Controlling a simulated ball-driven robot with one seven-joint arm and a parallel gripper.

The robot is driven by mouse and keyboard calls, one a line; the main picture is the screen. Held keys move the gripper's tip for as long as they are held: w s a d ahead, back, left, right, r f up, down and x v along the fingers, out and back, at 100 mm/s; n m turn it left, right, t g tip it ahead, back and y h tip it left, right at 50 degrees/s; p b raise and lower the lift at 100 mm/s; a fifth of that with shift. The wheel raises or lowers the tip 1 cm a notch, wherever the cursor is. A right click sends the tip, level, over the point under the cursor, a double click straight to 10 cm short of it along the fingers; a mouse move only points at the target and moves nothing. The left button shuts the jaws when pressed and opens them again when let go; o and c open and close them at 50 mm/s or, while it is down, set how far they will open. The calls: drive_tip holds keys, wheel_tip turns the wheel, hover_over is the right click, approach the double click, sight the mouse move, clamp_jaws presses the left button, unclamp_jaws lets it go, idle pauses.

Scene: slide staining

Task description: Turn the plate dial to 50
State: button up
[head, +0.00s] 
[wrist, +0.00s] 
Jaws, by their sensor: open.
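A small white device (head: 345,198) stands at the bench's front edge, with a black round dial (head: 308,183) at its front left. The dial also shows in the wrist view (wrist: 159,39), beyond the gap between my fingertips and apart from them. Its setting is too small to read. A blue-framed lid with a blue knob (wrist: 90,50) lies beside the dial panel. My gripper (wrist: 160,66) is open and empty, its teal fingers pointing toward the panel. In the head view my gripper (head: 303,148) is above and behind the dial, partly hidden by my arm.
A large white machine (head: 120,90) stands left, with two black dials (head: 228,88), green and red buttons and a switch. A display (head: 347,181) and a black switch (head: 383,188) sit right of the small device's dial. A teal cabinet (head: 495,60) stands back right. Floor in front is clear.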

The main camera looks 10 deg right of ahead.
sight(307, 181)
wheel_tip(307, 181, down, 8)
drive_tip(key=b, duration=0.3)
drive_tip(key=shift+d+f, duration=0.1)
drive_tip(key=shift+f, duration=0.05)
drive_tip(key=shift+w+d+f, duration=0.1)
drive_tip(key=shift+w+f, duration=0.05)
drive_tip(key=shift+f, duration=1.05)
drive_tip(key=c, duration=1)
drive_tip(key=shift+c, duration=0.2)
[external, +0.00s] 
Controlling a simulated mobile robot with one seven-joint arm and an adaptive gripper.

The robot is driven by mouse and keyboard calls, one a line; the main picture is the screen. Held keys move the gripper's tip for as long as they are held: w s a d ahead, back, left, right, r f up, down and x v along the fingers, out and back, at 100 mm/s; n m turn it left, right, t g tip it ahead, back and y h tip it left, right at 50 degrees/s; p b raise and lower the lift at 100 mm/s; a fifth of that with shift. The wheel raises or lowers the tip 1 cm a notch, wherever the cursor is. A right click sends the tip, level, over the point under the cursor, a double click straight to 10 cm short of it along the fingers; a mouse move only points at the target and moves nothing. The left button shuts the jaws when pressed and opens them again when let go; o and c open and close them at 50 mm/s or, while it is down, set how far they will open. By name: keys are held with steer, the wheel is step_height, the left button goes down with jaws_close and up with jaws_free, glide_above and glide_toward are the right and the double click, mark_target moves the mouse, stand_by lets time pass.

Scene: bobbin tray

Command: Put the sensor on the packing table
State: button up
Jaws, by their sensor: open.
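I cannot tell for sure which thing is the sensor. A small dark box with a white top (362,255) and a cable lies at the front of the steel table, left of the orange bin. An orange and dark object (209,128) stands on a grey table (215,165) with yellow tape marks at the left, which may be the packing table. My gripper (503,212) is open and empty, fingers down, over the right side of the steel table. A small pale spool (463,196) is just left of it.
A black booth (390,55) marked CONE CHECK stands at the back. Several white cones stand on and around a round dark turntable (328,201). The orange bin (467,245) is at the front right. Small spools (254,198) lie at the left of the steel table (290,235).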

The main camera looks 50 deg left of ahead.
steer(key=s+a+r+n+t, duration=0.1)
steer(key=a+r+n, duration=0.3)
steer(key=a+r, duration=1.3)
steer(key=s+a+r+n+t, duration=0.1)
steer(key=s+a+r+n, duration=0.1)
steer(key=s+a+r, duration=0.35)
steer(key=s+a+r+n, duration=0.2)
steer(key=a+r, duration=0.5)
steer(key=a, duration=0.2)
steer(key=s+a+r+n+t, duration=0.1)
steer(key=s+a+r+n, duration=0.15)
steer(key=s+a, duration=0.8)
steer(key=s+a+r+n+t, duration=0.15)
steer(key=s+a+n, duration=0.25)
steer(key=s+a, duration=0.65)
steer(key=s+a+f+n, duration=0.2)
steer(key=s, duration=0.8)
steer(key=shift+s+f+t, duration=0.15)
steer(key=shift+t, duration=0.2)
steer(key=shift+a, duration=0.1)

[Objective]: Restate the listing above word for word.

[Solution to the exercise]:
Controlling a simulated ball-driven robot with one seven-joint arm and a parallel gripper.

The robot is driven by mouse and keyboard calls, one a line; the main picture is the screen. Held keys move the gripper's tip for as long as they are held: w s a d ahead, back, left, right, r f up, down and x v along the fingers, out and back, at 100 mm/s; n m turn it left, right, t g tip it ahead, back and y h tip it left, right at 50 degrees/s; p b raise and lower the lift at 100 mm/s; a fifth of that with shift. The wheel raises or lowers the tip 1 cm a notch, wherever the cursor is. A right click sends the tip, level, over the point under the cursor, a double click straight to 10 cm short of it along the fingers; a mouse move only points at the target and moves nothing. The left button shuts the jaws when pressed and opens them again when let go; o and c open and close them at 50 mm/s or, while it is down, set how far they will open. The calls: drive_tip holds keys, wheel_tip turns the wheel, hover_over is the right click, approach the double click, sight the mouse move, clamp_jaws presses the left button, unclamp_jaws lets it go, idle pauses.

Scene: slide staining

Task description: Turn the plate dial to 50
State: button up
[head, +0.00s] 
[wrist, +0.00s] 
Jaws, by their sensor: open.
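A small white device (head: 345,198) stands at the bench's front edge, with a black round dial (head: 308,183) at its front left. The dial also shows in the wrist view (wrist: 159,39), beyond the gap between my fingertips and apart from them. Its setting is too small to read. A blue-framed lid with a blue knob (wrist: 90,50) lies beside the dial panel. My gripper (wrist: 160,66) is open and empty, its teal fingers pointing toward the panel. In the head view my gripper (head: 303,148) is above and behind the dial, partly hidden by my arm.
A large white machine (head: 120,90) stands left, with two black dials (head: 228,88), green and red buttons and a switch. A display (head: 347,181) and a black switch (head: 383,188) sit right of the small device's dial. A teal cabinet (head: 495,60) stands back right. Floor in front is clear.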

The main camera looks 10 deg right of ahead.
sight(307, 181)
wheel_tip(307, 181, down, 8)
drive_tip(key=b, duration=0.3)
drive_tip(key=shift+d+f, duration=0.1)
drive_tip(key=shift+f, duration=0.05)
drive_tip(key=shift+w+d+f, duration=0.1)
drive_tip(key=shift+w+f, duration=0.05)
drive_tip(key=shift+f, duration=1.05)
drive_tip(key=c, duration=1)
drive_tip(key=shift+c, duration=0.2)
[external, +0.00s] 
Controlling a simulated mobile robot with one seven-joint arm and an adaptive gripper.

The robot is driven by mouse and keyboard calls, one a line; the main picture is the screen. Held keys move the gripper's tip for as long as they are held: w s a d ahead, back, left, right, r f up, down and x v along the fingers, out and back, at 100 mm/s; n m turn it left, right, t g tip it ahead, back and y h tip it left, right at 50 degrees/s; p b raise and lower the lift at 100 mm/s; a fifth of that with shift. The wheel raises or lowers the tip 1 cm a notch, wherever the cursor is. A right click sends the tip, level, over the point under the cursor, a double click straight to 10 cm short of it along the fingers; a mouse move only points at the target and moves nothing. The left button shuts the jaws when pressed and opens them again when let go; o and c open and close them at 50 mm/s or, while it is down, set how far they will open. By name: keys are held with steer, the wheel is step_height, the left button goes down with jaws_close and up with jaws_free, glide_above and glide_toward are the right and the double click, mark_target moves the mouse, stand_by lets time pass.

Scene: bobbin tray

Command: Put the sensor on the packing table
State: button up
Jaws, by their sensor: open.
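I cannot tell for sure which thing is the sensor. A small dark box with a white top (362,255) and a cable lies at the front of the steel table, left of the orange bin. An orange and dark object (209,128) stands on a grey table (215,165) with yellow tape marks at the left, which may be the packing table. My gripper (503,212) is open and empty, fingers down, over the right side of the steel table. A small pale spool (463,196) is just left of it.
A black booth (390,55) marked CONE CHECK stands at the back. Several white cones stand on and around a round dark turntable (328,201). The orange bin (467,245) is at the front right. Small spools (254,198) lie at the left of the steel table (290,235).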

The main camera looks 50 deg left of ahead.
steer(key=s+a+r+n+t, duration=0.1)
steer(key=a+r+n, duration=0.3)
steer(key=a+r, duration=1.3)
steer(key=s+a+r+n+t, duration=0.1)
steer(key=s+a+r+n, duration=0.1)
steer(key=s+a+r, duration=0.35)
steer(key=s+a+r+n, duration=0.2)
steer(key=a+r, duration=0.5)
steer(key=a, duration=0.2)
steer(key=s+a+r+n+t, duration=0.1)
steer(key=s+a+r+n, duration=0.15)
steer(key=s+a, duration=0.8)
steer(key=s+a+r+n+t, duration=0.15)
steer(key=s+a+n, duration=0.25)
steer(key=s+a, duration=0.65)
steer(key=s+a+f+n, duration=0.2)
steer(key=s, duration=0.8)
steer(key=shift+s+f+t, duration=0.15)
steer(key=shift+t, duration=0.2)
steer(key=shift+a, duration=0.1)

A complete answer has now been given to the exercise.